### [Supplied data]
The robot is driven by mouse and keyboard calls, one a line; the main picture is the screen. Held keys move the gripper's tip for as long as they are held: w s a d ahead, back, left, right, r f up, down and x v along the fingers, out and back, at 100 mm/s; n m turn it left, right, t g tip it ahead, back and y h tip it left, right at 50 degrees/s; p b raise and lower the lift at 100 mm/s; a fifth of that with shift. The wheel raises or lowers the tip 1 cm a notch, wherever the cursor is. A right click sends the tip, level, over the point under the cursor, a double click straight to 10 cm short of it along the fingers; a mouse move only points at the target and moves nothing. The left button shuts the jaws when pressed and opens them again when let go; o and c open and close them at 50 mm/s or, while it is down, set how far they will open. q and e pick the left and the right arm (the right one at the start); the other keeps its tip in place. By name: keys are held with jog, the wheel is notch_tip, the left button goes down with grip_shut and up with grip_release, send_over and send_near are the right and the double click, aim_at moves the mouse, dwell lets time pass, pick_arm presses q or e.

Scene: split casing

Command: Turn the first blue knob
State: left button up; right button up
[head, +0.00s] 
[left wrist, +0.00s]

### [Your instructions]
Print from the line containing "Scene: split casing" to the last line above, exactly as written.

### [Task solution]
Scene: split casing

Command: Turn the first blue knob
State: left button up; right button up
[head, +0.00s] 
[left wrist, +0.00s]

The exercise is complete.